#### Raw records:
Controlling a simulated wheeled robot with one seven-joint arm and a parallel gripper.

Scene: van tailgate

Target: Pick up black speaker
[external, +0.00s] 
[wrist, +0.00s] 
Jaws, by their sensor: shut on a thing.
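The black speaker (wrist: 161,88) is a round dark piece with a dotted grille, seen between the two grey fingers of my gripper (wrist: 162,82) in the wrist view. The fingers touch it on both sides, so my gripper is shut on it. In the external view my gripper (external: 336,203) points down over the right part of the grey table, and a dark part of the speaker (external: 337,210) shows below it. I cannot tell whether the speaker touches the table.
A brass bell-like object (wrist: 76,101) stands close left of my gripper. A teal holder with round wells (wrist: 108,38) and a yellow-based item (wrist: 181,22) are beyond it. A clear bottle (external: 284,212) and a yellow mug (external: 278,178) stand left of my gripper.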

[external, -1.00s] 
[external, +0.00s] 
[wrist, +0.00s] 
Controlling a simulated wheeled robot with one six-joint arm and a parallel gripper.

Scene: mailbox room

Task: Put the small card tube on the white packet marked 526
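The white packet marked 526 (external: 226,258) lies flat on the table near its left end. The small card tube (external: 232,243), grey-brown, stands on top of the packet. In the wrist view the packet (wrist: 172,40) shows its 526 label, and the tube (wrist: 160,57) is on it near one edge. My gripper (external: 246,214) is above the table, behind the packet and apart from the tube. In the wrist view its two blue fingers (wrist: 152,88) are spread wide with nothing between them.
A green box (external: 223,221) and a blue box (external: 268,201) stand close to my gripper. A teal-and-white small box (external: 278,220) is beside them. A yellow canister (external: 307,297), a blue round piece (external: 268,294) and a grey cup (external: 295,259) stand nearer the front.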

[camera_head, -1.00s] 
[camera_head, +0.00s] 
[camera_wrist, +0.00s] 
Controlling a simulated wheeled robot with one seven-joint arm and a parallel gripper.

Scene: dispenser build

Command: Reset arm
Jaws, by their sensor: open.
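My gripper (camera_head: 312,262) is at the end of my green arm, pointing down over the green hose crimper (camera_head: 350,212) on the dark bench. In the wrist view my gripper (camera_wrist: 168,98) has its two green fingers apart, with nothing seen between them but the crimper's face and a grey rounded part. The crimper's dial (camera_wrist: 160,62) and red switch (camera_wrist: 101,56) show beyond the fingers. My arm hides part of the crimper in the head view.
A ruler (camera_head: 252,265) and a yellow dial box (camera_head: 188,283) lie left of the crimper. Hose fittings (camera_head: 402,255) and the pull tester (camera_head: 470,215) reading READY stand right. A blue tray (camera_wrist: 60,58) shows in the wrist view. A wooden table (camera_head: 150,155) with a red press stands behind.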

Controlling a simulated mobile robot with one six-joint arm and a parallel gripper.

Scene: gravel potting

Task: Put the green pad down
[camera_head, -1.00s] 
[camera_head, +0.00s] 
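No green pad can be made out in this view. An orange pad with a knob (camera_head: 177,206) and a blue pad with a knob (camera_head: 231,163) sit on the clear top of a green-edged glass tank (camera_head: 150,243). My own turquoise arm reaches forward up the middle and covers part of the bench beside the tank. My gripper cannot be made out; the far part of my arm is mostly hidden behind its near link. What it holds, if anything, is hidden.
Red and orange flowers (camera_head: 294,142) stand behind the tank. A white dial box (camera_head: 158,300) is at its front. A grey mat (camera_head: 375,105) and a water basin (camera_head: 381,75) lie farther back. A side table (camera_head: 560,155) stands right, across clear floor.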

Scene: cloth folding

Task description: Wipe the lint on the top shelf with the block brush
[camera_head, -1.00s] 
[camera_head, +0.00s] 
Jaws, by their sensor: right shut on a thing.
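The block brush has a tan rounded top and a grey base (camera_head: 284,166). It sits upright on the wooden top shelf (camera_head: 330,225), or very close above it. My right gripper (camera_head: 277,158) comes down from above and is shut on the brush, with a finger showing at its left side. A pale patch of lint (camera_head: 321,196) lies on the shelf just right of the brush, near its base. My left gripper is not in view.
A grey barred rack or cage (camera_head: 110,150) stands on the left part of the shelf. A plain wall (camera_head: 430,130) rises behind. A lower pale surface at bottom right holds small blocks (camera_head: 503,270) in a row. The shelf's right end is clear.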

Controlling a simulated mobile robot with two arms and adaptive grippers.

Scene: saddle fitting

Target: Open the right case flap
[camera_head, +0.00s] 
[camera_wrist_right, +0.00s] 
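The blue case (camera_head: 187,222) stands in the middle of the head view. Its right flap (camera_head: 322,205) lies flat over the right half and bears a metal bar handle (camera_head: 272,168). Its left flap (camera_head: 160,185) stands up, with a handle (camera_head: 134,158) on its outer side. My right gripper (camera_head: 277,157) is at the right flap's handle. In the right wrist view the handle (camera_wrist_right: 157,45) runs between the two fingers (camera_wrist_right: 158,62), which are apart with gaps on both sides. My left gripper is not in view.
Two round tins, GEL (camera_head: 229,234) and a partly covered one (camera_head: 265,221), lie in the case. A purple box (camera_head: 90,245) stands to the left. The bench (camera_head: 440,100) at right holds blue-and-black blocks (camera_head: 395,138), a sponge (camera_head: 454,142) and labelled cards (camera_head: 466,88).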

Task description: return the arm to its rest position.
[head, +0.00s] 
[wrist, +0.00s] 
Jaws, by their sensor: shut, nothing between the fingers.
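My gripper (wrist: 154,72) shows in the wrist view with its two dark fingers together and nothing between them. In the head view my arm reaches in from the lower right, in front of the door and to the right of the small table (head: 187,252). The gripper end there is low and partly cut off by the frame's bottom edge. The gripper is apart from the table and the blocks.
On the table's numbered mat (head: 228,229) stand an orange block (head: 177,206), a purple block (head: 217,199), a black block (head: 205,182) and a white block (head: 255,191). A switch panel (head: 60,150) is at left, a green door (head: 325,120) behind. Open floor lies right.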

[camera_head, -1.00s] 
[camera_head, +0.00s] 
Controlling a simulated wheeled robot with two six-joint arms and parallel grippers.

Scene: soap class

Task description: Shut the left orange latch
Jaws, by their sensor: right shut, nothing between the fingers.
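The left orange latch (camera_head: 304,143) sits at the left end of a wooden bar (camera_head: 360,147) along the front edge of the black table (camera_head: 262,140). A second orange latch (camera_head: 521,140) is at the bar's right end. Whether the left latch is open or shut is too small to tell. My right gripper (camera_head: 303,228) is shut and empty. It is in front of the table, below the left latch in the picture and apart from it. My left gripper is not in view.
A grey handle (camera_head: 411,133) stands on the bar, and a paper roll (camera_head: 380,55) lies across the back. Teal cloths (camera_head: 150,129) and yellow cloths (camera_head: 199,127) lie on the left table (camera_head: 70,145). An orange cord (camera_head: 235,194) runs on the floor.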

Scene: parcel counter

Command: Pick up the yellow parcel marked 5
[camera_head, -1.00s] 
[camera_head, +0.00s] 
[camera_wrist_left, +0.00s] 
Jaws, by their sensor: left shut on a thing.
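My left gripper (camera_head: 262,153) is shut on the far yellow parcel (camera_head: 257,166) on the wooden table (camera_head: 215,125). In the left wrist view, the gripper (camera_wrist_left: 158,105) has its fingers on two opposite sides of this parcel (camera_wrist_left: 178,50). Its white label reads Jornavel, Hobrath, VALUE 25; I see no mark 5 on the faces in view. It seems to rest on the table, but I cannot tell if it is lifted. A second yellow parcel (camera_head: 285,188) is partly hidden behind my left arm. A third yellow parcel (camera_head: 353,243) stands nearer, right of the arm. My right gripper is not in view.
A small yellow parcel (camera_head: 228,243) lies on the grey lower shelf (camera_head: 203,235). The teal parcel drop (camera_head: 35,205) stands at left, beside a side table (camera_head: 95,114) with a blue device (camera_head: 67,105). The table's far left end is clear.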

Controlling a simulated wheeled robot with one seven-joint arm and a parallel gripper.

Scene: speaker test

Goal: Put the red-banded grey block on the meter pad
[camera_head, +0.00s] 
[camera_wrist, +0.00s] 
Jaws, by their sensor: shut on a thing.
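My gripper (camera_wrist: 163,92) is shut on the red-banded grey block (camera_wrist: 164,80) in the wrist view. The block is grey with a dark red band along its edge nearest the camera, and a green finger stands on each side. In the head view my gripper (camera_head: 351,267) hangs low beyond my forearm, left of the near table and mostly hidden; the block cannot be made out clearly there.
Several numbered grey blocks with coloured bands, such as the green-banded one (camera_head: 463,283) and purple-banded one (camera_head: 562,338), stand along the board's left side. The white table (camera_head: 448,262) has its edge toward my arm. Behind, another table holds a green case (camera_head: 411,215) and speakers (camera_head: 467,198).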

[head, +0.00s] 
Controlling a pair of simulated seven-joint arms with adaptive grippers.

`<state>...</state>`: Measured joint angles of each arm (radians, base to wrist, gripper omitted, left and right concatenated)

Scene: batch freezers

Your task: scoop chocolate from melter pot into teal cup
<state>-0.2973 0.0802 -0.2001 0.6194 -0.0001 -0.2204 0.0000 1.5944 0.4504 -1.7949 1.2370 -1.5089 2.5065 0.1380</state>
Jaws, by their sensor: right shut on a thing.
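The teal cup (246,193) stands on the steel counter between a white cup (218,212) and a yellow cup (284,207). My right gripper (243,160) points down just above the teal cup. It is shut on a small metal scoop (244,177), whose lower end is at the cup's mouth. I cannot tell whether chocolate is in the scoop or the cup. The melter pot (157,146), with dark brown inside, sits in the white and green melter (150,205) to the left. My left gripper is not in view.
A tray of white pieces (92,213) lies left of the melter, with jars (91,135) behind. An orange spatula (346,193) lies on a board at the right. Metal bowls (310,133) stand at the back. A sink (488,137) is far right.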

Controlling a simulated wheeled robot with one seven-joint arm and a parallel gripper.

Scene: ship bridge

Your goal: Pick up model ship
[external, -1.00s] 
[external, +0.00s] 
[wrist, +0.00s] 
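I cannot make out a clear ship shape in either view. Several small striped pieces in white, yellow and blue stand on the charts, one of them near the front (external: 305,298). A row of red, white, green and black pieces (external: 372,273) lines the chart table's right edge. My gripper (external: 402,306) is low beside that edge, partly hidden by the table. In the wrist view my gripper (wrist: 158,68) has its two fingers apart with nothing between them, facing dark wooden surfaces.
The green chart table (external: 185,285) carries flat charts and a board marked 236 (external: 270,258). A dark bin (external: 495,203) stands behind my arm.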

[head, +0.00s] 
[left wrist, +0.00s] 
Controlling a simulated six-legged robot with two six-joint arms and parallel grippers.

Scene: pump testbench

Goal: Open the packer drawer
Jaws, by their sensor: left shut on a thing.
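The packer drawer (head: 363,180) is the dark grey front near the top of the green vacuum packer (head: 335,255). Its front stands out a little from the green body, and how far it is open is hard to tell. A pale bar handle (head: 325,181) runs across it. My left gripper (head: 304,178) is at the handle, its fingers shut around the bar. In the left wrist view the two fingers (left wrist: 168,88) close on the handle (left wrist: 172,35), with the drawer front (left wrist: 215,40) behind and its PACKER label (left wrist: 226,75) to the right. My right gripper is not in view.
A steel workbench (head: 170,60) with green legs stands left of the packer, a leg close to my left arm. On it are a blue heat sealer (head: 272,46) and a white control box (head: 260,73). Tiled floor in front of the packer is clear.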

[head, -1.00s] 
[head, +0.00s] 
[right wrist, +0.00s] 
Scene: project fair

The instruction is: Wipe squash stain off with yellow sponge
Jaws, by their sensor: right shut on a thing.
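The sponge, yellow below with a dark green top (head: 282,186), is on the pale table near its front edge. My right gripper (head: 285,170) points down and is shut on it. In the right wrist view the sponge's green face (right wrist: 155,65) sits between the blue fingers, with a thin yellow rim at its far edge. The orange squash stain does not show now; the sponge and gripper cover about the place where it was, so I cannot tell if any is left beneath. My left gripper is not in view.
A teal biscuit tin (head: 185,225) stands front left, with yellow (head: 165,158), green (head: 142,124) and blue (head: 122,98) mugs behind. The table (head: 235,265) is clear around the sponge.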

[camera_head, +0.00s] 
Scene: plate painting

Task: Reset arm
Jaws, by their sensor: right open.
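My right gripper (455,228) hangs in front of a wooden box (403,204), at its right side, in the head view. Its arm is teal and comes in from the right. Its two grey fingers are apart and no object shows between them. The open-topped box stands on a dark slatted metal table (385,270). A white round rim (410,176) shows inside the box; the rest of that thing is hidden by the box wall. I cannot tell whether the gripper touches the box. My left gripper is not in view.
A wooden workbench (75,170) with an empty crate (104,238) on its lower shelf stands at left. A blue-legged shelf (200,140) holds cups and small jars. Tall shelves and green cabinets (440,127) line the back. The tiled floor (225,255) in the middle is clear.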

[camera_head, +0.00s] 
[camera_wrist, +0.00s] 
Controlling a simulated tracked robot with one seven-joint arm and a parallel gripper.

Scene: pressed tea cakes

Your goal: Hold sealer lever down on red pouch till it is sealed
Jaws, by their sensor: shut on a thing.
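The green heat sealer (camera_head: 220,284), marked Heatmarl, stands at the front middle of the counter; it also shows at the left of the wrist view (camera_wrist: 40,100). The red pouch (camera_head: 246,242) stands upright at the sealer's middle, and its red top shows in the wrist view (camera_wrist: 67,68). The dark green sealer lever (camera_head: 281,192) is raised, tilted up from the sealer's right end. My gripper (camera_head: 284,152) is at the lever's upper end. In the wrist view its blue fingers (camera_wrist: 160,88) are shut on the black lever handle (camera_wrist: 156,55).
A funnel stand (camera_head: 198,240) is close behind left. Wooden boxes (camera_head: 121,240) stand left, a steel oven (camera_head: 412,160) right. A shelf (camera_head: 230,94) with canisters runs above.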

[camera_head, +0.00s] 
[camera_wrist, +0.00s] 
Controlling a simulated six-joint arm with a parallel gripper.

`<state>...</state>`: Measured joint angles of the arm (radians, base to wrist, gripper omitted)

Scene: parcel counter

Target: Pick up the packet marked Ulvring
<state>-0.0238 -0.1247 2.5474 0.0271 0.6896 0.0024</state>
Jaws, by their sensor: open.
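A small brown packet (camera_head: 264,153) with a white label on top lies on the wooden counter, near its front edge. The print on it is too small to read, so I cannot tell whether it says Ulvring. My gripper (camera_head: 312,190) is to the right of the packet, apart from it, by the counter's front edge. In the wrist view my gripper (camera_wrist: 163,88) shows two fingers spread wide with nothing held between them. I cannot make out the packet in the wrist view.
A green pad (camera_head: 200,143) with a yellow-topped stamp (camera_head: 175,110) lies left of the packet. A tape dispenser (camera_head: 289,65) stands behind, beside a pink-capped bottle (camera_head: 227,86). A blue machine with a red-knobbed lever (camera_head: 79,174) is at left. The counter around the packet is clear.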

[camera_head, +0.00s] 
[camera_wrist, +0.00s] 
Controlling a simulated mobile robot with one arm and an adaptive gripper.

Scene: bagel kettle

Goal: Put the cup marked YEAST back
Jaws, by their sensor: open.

#### Given task:
Transcribe the records above exactly, beginning at the line that contains "Controlling a simulated six-joint" and ending with the line that contains "<state>-0.0238 -0.1247 2.5474", both included, and nothing else.

#### Exercise solution:
Controlling a simulated six-joint arm with a parallel gripper.

`<state>...</state>`: Measured joint angles of the arm (radians, base to wrist, gripper omitted)

Scene: parcel counter

Target: Pick up the packet marked Ulvring
<state>-0.0238 -0.1247 2.5474 0.0271 0.6896 0.0024</state>

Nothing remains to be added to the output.